Your task is to return, exactly, the run of lines starting at the line holding "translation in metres" and ending at the line holding "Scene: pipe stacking", both ends included and no other lines.

◆ Record list:
________________
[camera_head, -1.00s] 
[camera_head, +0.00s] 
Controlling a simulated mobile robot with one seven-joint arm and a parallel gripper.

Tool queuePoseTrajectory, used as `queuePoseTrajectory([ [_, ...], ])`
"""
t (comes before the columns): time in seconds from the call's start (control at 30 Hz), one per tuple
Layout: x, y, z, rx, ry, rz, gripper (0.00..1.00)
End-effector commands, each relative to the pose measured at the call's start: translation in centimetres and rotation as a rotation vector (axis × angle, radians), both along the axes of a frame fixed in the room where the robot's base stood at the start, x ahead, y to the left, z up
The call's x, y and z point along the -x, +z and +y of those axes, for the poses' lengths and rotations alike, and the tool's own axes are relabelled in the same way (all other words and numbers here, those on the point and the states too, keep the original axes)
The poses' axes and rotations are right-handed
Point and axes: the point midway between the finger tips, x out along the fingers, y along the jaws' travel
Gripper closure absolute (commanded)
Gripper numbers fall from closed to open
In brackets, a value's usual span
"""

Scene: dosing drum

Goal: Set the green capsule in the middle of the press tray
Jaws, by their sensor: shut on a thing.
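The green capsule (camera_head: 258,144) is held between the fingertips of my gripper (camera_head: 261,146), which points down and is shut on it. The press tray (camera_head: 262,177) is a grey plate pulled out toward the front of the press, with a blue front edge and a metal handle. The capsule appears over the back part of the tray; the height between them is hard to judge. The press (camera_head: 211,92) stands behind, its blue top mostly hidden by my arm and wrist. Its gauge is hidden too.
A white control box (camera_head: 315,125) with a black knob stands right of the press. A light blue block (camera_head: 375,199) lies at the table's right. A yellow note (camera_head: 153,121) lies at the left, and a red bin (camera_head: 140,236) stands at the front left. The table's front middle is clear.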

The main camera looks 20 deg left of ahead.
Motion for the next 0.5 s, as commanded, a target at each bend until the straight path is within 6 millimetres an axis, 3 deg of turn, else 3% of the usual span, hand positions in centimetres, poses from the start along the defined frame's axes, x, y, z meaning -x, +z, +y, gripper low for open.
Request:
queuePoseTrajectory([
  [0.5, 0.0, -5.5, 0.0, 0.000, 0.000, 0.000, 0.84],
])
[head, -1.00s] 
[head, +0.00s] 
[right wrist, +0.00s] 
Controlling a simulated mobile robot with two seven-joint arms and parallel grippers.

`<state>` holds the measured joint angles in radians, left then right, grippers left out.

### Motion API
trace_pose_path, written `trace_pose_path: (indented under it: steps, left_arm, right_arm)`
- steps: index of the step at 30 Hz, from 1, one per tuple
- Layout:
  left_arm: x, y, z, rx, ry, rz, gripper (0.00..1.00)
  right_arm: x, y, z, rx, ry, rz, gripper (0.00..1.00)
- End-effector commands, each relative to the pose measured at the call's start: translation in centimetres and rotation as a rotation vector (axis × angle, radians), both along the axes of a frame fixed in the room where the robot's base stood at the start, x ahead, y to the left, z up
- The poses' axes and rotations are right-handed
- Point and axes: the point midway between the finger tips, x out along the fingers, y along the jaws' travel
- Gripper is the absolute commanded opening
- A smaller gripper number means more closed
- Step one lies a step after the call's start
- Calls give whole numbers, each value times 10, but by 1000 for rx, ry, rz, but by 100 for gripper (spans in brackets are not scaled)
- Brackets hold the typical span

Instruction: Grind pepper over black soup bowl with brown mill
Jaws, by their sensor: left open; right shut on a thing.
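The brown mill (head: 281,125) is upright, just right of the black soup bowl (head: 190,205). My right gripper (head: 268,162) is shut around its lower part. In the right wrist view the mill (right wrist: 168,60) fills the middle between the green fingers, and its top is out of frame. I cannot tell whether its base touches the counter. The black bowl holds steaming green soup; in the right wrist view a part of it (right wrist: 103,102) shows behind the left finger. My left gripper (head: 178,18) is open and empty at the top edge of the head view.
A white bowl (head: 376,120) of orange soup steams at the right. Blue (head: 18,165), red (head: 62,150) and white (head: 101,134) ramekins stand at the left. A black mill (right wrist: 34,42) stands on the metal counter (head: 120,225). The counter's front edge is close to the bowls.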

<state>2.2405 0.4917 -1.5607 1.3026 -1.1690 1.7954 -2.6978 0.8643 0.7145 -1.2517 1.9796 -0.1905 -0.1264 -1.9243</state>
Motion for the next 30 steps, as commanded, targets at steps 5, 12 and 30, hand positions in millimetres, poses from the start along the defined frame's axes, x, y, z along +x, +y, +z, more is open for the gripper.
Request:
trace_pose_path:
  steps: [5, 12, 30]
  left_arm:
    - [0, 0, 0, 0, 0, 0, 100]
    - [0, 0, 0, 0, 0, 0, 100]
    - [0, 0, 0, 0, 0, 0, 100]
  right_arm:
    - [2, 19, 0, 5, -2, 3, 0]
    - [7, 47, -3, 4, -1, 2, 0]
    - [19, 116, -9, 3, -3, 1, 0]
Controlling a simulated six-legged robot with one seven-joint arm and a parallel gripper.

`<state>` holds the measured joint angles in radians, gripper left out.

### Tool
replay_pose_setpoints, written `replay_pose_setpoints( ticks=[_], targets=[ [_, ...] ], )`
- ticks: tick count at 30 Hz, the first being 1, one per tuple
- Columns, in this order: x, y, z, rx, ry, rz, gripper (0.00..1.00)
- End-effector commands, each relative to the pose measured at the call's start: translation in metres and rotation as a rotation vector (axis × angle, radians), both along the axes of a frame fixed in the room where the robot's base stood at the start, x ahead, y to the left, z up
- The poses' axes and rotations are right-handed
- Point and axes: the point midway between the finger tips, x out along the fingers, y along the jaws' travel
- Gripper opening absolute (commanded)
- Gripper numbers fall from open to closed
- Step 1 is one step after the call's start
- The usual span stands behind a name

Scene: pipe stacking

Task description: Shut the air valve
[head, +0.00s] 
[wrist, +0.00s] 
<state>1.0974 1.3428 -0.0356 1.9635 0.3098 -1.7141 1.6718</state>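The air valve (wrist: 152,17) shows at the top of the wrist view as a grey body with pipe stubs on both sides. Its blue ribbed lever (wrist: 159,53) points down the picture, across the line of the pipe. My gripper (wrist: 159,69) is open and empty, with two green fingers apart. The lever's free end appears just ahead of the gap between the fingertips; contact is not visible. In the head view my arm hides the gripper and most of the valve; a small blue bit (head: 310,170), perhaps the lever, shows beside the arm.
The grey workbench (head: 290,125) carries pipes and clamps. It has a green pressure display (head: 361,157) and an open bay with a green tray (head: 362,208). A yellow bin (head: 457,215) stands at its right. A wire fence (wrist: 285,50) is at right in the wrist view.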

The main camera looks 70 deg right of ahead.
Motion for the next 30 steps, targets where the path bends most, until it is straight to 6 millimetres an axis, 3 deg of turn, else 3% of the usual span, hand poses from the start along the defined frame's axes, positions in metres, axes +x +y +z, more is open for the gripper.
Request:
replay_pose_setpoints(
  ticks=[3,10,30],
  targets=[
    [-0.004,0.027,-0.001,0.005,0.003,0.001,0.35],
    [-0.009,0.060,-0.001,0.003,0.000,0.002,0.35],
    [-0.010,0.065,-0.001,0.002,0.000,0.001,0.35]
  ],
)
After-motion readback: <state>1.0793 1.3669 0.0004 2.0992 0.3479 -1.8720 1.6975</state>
________________
◆ Solution to this problem:
- End-effector commands, each relative to the pose measured at the call's start: translation in metres and rotation as a rotation vector (axis × angle, radians), both along the axes of a frame fixed in the room where the robot's base stood at the start, x ahead, y to the left, z up
- The poses' axes and rotations are right-handed
- Point and axes: the point midway between the finger tips, x out along the fingers, y along the jaws' travel
- Gripper opening absolute (commanded)
- Gripper numbers fall from open to closed
- Step 1 is one step after the call's start
- The usual span stands behind a name

Scene: pipe stacking

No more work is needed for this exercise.